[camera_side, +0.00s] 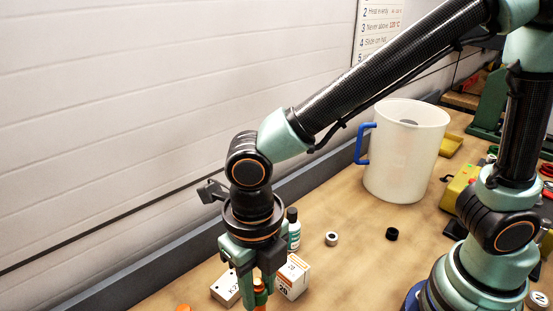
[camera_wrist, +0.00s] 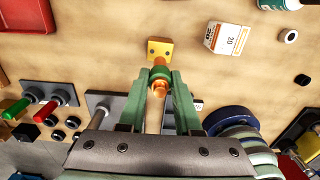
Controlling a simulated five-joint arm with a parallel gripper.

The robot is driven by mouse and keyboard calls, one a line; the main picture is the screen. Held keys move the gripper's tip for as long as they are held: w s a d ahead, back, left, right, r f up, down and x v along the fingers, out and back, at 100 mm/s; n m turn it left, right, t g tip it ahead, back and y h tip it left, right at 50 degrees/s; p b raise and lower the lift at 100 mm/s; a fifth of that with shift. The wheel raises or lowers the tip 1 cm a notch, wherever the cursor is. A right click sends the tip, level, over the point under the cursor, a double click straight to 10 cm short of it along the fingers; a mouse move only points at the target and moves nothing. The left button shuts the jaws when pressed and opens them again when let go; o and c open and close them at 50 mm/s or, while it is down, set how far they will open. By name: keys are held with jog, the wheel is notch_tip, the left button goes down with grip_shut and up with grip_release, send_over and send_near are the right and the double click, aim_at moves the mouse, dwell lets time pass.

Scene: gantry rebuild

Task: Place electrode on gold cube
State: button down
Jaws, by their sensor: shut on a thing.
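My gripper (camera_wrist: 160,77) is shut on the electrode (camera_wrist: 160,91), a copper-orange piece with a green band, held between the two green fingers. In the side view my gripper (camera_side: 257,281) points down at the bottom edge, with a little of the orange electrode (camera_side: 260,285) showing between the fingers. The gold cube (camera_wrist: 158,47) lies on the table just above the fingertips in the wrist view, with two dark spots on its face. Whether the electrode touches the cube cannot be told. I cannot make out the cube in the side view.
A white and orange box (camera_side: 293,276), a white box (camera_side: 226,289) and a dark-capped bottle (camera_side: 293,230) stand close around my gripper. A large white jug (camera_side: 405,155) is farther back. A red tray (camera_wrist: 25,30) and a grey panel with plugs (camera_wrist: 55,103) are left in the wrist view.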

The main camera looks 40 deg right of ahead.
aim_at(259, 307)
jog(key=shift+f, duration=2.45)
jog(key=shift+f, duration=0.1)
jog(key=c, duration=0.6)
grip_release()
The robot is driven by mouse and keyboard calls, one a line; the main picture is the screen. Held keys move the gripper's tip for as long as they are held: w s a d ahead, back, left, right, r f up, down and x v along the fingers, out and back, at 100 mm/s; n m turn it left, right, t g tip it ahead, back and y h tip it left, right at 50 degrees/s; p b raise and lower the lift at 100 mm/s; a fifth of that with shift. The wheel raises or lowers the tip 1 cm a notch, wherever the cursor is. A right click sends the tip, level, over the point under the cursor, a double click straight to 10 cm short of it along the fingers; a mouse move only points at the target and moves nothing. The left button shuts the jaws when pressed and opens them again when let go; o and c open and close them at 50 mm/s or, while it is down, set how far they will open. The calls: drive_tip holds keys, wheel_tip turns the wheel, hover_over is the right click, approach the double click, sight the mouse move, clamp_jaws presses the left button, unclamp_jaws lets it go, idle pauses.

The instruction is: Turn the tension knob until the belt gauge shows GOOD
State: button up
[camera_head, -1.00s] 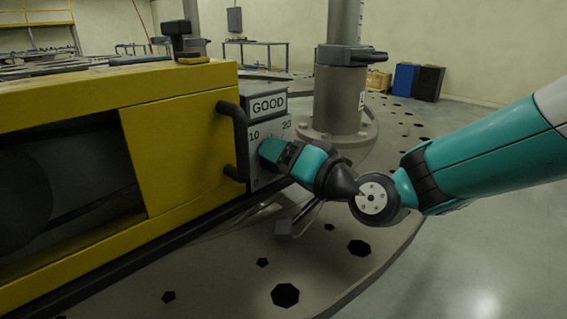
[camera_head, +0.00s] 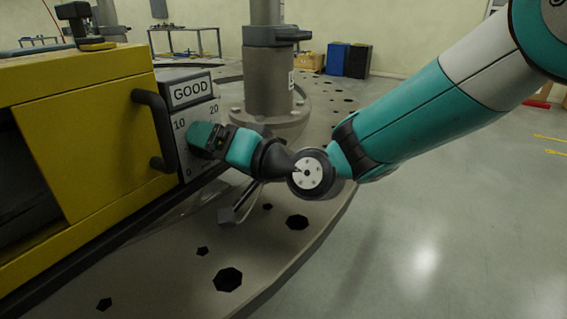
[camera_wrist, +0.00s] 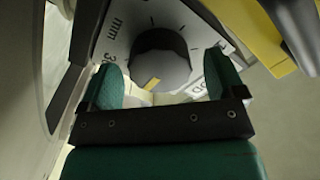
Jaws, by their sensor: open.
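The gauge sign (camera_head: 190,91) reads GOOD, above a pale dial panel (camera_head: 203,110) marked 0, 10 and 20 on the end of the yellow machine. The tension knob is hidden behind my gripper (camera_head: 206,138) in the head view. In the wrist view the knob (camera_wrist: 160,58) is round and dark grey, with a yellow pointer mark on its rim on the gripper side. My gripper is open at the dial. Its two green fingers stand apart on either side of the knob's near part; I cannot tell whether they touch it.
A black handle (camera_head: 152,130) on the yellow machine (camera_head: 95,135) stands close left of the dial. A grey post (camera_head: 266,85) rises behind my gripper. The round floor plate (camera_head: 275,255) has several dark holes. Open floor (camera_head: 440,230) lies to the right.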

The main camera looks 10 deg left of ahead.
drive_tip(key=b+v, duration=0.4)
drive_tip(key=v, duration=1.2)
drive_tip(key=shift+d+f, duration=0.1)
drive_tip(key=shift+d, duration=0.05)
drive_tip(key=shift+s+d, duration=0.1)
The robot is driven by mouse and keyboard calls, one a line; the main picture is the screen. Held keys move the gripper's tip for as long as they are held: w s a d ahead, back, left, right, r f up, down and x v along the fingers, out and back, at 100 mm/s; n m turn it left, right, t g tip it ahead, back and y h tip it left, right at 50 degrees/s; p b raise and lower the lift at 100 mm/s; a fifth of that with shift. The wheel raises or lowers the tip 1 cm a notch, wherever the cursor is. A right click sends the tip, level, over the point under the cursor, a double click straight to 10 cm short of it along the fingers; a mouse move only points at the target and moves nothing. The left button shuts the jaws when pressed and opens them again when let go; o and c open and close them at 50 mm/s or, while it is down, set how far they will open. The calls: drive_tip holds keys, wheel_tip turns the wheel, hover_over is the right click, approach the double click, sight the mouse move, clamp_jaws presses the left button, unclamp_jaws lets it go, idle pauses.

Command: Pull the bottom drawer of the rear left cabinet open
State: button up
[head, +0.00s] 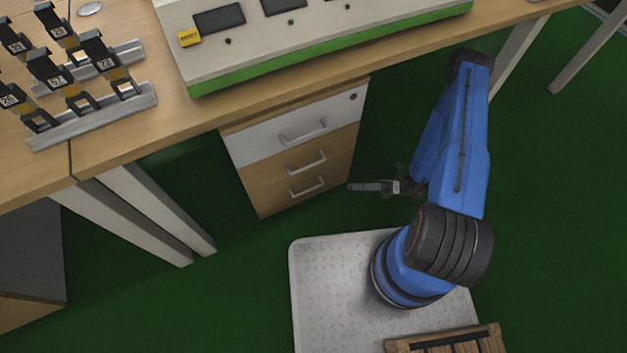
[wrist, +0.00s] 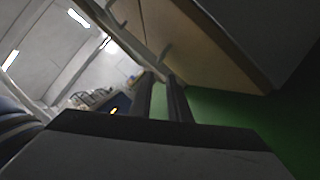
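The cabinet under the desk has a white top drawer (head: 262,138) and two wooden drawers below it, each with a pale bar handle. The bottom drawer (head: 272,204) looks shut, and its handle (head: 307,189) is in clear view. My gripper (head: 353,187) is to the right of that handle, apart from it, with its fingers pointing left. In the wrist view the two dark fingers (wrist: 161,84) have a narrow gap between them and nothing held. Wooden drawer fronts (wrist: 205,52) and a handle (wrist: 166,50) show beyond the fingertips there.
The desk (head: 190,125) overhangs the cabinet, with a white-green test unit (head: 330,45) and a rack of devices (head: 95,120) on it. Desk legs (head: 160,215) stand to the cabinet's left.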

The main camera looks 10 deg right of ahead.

= = = = = = =

WHAT IS ASKED | Write out the full listing verbatim, excluding its pictures.

EXERCISE RESPONSE |
[camera_side, +0.00s] 
[camera_wrist, +0.00s] 
Controlling a simulated five-joint arm with a parallel gripper.

The robot is driven by mouse and keyboard calls, one a line; the main picture is the screen. Held keys move the gripper's tip for as long as they are held: w s a d ahead, back, left, right, r f up, down and x v along the fingers, out and back, at 100 mm/s; n m turn it left, right, t g tip it ahead, back and y h tip it left, right at 50 degrees/s; p b raise and lower the lift at 100 mm/s; a fifth of that with shift. The wheel raises or lowers the tip 1 cm a notch, wherever the cursor is. A right click sends the tip, level, over the point under the cursor, a double click straight to 10 cm short of it along the fingers; a mouse move only points at the target and moves nothing. The left button shuts the jaws when pressed and opens them again when let go; o and c open and close them at 50 mm/s or, while it is down, set how far they will open. By name: keys are held with jog, the wheel is notch_tip, the left button goes down with grip_shut and up with grip_release, send_over and send_near are the right and the double click, aim_at moves the mouse, dwell lets time pass.

Scene: gantry rebuild

Task: Place electrode on gold cube
State: button down
Jaws, by their sensor: shut on a thing.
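My gripper (camera_wrist: 160,77) is shut on the electrode (camera_wrist: 160,91), a copper-orange piece with a green band, held between the two green fingers. In the side view my gripper (camera_side: 257,281) points down at the bottom edge, with a little of the orange electrode (camera_side: 260,285) showing between the fingers. The gold cube (camera_wrist: 158,47) lies on the table just above the fingertips in the wrist view, with two dark spots on its face. Whether the electrode touches the cube cannot be told. I cannot make out the cube in the side view.
A white and orange box (camera_side: 293,276), a white box (camera_side: 226,289) and a dark-capped bottle (camera_side: 293,230) stand close around my gripper. A large white jug (camera_side: 405,155) is farther back. A red tray (camera_wrist: 25,30) and a grey panel with plugs (camera_wrist: 55,103) are left in the wrist view.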

The main camera looks 40 deg right of ahead.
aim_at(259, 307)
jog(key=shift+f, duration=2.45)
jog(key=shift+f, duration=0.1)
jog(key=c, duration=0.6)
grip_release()
The robot is driven by mouse and keyboard calls, one a line; the main picture is the screen. Held keys move the gripper's tip for as long as they are held: w s a d ahead, back, left, right, r f up, down and x v along the fingers, out and back, at 100 mm/s; n m turn it left, right, t g tip it ahead, back and y h tip it left, right at 50 degrees/s; p b raise and lower the lift at 100 mm/s; a fifth of that with shift. The wheel raises or lowers the tip 1 cm a notch, wherever the cursor is. A right click sends the tip, level, over the point under the cursor, a double click straight to 10 cm short of it along the fingers; a mouse move only points at the target and moves nothing. The left button shuts the jaws when pressed and opens them again when let go; o and c open and close them at 50 mm/s or, while it is down, set how far they will open. The calls: drive_tip holds keys, wheel_tip turns the wheel, hover_over is the right click, approach the double click, sight the mouse move, clamp_jaws presses the left button, unclamp_jaws lets it go, idle pauses.

The instruction is: Turn the tension knob until the belt gauge shows GOOD
State: button up
[camera_head, -1.00s] 
[camera_head, +0.00s] 
[camera_wrist, +0.00s] 
Jaws, by their sensor: open.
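The gauge sign (camera_head: 190,91) reads GOOD, above a pale dial panel (camera_head: 203,110) marked 0, 10 and 20 on the end of the yellow machine. The tension knob is hidden behind my gripper (camera_head: 206,138) in the head view. In the wrist view the knob (camera_wrist: 160,58) is round and dark grey, with a yellow pointer mark on its rim on the gripper side. My gripper is open at the dial. Its two green fingers stand apart on either side of the knob's near part; I cannot tell whether they touch it.
A black handle (camera_head: 152,130) on the yellow machine (camera_head: 95,135) stands close left of the dial. A grey post (camera_head: 266,85) rises behind my gripper. The round floor plate (camera_head: 275,255) has several dark holes. Open floor (camera_head: 440,230) lies to the right.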

The main camera looks 10 deg left of ahead.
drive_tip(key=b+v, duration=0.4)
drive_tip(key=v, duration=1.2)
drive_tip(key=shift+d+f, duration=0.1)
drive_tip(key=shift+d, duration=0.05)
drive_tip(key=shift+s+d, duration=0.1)
The robot is driven by mouse and keyboard calls, one a line; the main picture is the screen. Held keys move the gripper's tip for as long as they are held: w s a d ahead, back, left, right, r f up, down and x v along the fingers, out and back, at 100 mm/s; n m turn it left, right, t g tip it ahead, back and y h tip it left, right at 50 degrees/s; p b raise and lower the lift at 100 mm/s; a fifth of that with shift. The wheel raises or lowers the tip 1 cm a notch, wherever the cursor is. A right click sends the tip, level, over the point under the cursor, a double click straight to 10 cm short of it along the fingers; a mouse move only points at the target and moves nothing. The left button shuts the jaws when pressed and opens them again when let go; o and c open and close them at 50 mm/s or, while it is down, set how far they will open. The calls: drive_tip holds keys, wheel_tip turns the wheel, hover_over is the right click, approach the double click, sight the mouse move, clamp_jaws presses the left button, unclamp_jaws lets it go, idle pauses.

Command: Pull the bottom drawer of the rear left cabinet open
State: button up
[head, +0.00s] 
[wrist, +0.00s] 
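The cabinet under the desk has a white top drawer (head: 262,138) and two wooden drawers below it, each with a pale bar handle. The bottom drawer (head: 272,204) looks shut, and its handle (head: 307,189) is in clear view. My gripper (head: 353,187) is to the right of that handle, apart from it, with its fingers pointing left. In the wrist view the two dark fingers (wrist: 161,84) have a narrow gap between them and nothing held. Wooden drawer fronts (wrist: 205,52) and a handle (wrist: 166,50) show beyond the fingertips there.
The desk (head: 190,125) overhangs the cabinet, with a white-green test unit (head: 330,45) and a rack of devices (head: 95,120) on it. Desk legs (head: 160,215) stand to the cabinet's left.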

The main camera looks 10 deg right of ahead.

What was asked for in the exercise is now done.